Since it was first introduced in 1997 by the US National Safety Council, the Window Safety Week is held during the first full week of April every year. While this may be done in the US, that doesn’t mean we shouldn’t have this in Malaysia, too.
Windows have many great uses in our homes and workplaces. They’re great for letting in natural light and fresh air, and keeping out external elements. In Malaysia where we have great weather, lots of sunlight, and rainfall all year round, windows are great for all these uses on top of the aesthetic role they play. On top of that, they can also function as emergency exits and escape windows if proper planning has been done.
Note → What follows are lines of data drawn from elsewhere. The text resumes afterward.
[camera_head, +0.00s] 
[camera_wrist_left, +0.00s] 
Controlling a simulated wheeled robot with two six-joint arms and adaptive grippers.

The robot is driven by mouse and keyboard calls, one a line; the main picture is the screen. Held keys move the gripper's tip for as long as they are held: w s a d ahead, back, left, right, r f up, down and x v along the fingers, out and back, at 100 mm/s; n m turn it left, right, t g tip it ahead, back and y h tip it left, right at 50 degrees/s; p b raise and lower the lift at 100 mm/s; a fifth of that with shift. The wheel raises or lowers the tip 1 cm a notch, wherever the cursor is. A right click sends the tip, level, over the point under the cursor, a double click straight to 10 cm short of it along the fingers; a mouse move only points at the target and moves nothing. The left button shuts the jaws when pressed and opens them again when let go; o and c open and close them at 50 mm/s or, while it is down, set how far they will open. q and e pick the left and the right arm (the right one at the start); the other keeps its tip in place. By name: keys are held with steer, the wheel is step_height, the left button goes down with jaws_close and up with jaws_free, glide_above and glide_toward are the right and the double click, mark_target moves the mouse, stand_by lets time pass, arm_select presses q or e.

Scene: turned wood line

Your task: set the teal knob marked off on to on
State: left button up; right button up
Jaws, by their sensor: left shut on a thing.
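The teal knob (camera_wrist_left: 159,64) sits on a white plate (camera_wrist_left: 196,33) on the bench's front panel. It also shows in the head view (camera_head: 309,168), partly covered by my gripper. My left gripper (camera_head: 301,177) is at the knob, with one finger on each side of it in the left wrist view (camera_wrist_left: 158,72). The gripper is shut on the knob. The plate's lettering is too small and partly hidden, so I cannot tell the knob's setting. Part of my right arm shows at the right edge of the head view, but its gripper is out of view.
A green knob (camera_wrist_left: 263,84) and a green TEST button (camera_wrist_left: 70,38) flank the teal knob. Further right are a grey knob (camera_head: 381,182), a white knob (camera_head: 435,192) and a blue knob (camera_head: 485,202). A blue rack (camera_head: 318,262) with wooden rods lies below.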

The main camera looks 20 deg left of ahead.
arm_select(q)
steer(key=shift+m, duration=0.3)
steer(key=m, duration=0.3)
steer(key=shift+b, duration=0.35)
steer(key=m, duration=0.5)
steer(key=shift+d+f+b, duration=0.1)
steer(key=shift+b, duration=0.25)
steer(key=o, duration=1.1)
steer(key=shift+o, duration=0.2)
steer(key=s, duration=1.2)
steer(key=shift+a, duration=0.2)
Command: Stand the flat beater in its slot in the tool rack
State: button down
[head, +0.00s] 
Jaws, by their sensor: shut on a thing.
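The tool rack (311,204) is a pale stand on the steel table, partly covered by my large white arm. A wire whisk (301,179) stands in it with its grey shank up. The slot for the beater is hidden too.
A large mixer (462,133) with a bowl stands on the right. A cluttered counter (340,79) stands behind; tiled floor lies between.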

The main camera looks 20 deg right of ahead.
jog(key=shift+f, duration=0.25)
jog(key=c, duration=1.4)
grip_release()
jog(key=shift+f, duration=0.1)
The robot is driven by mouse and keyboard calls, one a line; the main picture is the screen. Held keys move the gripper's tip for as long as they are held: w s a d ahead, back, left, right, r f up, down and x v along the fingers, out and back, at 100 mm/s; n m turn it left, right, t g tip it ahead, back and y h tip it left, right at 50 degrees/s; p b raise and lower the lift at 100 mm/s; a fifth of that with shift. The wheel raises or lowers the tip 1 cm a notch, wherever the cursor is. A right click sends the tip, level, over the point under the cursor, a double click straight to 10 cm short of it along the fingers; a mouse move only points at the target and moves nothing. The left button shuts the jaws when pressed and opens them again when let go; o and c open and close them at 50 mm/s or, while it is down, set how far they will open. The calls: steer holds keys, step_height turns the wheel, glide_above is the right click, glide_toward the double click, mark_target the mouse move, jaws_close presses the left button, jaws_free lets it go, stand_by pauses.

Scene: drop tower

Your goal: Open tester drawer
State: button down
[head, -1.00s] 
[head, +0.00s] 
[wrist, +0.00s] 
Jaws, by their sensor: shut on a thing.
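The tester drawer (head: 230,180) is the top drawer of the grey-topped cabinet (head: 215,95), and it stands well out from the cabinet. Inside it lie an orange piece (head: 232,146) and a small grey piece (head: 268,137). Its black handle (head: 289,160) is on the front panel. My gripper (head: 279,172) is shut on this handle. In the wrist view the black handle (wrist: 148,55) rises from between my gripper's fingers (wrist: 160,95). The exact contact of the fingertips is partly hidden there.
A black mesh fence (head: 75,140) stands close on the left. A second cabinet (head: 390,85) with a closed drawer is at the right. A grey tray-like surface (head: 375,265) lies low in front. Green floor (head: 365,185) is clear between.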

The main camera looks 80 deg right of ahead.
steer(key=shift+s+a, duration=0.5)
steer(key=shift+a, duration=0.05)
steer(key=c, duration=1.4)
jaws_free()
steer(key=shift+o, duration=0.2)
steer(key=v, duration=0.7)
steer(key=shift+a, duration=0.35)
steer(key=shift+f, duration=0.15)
With that said, proactive measures are needed to enhance your safety be it in your home or office. While there are many great things about windows, we should also play an active role in promoting window safety and not take it for granted. Here are some actions you can take to improve window safety in your home and workplace.
Create a Fire Escape Plan
When it comes to fire escape plans, most people do not have this at the forefront of their minds. Unfortunately, it is common to overlook the life-saving role windows play in the event of a fire or other emergencies. Back in 2017, 23 teenage boys became victims of a fire that broke out in their boarding school when they were trapped by the barred windows of their dormitory. According to this New Straits Times article, the door caught fire and the windows had metal bars on them, hindering their escape from the fire. In such a scenario, poor planning ended up costing lives.
This leads us to one of the steps we can all take to improve safety – creating a fire escape plan, even in our homes. In most workplaces, fire escape plans already exist but when it comes to homes, this is commonly overlooked.
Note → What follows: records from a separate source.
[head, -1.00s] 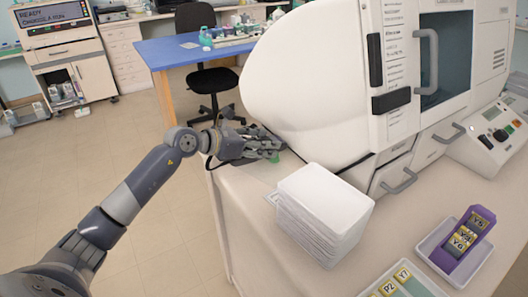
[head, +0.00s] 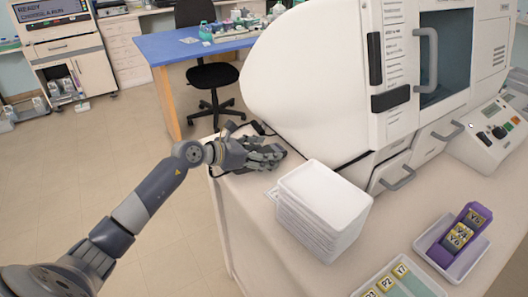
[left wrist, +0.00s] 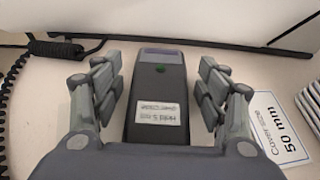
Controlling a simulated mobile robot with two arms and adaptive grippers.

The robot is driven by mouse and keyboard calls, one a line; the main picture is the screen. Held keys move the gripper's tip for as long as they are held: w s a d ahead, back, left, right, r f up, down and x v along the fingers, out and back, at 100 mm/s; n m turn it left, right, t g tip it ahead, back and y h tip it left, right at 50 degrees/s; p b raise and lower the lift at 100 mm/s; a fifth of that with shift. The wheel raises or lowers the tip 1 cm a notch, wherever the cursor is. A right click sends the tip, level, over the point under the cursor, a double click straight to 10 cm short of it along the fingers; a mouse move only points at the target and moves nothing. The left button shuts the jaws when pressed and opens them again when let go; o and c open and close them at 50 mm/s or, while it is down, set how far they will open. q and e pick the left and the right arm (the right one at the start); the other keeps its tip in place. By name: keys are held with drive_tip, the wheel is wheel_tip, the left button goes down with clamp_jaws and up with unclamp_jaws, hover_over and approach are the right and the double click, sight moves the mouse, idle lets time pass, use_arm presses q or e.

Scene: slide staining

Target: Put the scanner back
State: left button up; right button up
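The scanner (left wrist: 158,95) is a dark grey handheld device with a small screen at its far end, a green light and a white label. It lies on the counter (left wrist: 235,72), between the fingers of my left gripper (left wrist: 160,88). The fingers stand on both sides of it, with narrow gaps showing, so the gripper looks open around it. In the head view my left gripper (head: 272,156) is low over the counter's back left corner, beside the large white machine, and hides the scanner. My right gripper is not in view.
The large white machine (head: 310,80) rises just behind the gripper. A stack of white trays (head: 322,205) stands to its right, with a "50 mm" card (left wrist: 287,128) beside it. A black coiled cable (left wrist: 14,85) runs at the left. A purple rack (head: 462,238) sits front right.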

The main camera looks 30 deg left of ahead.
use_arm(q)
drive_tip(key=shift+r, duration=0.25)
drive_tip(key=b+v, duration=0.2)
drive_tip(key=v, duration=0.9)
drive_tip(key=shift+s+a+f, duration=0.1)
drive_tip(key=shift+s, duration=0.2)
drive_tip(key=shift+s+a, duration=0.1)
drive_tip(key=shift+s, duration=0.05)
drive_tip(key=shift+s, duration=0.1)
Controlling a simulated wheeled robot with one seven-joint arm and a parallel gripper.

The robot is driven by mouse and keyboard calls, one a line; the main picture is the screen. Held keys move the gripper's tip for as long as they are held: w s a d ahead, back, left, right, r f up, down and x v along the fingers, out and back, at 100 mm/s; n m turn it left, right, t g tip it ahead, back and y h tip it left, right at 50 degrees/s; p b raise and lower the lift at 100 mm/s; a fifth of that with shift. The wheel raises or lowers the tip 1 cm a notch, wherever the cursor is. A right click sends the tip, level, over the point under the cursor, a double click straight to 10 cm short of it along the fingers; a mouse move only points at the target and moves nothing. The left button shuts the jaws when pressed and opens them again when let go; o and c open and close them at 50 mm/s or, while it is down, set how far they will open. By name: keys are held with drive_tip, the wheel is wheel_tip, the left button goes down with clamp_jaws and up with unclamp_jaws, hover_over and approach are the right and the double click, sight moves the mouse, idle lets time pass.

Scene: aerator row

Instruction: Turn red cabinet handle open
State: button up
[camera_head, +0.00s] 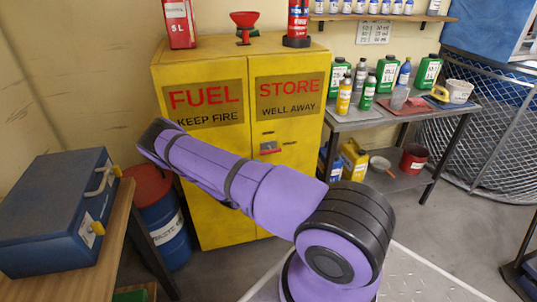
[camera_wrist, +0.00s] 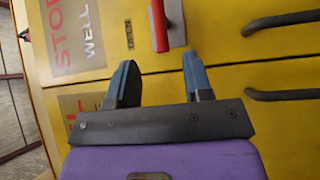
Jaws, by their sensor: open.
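The yellow cabinet (camera_head: 212,200) has two doors marked FUEL and STORE. Its red handle (camera_head: 270,147) sits on the right door near the seam, lying level across a grey plate. In the wrist view the picture is turned sideways, and the red handle (camera_wrist: 159,25) shows at the top with its grey plate (camera_wrist: 177,20). My gripper (camera_wrist: 157,62) is open and empty. Its two blue-grey fingers point towards the door, with the handle beyond the fingertips and a visible gap between. My gripper cannot be made out in the head view.
Two dark bar pulls (camera_wrist: 285,95) are on the doors below the handle. A blue case (camera_head: 52,215) on a wooden bench and a blue drum (camera_head: 165,225) stand left. A table (camera_head: 400,117) with bottles stands right. A red funnel (camera_head: 244,22) is on the cabinet.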

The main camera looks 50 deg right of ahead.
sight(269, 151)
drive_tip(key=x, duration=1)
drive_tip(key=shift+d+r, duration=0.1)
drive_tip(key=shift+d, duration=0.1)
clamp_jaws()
- Start by identifying two ways out of each room, including windows and doors.
- Ensure the selected windows and doors are accessible. If they are locked, keep the key in a nearby location.
- For households with children, consider drawing a floor plan and marking each of these fire escape points.
While some may have a ”what are the chances of this happening to me?” attitude, we should be aware of how frequently fires have happened. In a 2015 study by the Malaysian Journal of Forensic Science, 33,640 fires were reported all over the country in the year 2013. That just shows fires are far more common than most would think they are
Prevent Falls from Windows
Another common safety issue when it comes to windows would be preventing falls from windows. This is especially worrying for households with children in their home. In fact, the American National Safety Council labels windows as one of the top hidden hazards in any home. This shows how common it is for windows to be overlooked when it comes to safety.
Here are some steps adults can take to mitigate this issue:
Do not leave children unattended around open windows. Young children may not be aware of the dangers so windows within their reach should be kept closed and locked.
Only open windows that are out of children’s reach
When opening windows for ventilation. Even if there are insect screens on the windows, do not rely on these screens to prevent falls from windows as they are made to keep insects out, and may not be able to bear the weight of children.
Avoid placing furniture under windows.
Keep the area under windows as empty as possible to prevent children from climbing and reaching the windows.
Install window fall prevention devices
Such as window safety catches and release and restrict arms that can prevent falls from windows. These inexpensive accessories can limit how far a window can open but are also equipped with release devices to allow for escape in the event of an emergency.
These steps may seem simple but they could prevent unwanted accidents from happening.
Regularly Inspect and Maintain
While fires and falls are some of the more major safety concerns, there is also the possibility of windows themselves becoming a hazard. With wear and tear, there is a possibility of window parts or even the windows themselves becoming loose and falling from buildings. Regular inspection and maintenance could minimise this risk.
As windows do face the outside world and take on the elements, the condition of windows will inevitably deteriorate over time. This could happen when finishes fail, sealants lose flexibility, components rot or corrode, insects bore into wood and movable parts deflect or corrode. If no action is taken, windows will eventually become damaged and require complete replacement.
Regular inspection and maintenance can help mitigate this and prolong the lifespan of windows. Before window parts or windows themselves become loose and fall from their place, simple checks and small fixes could be the simple solution to prevent the undesirable from happening.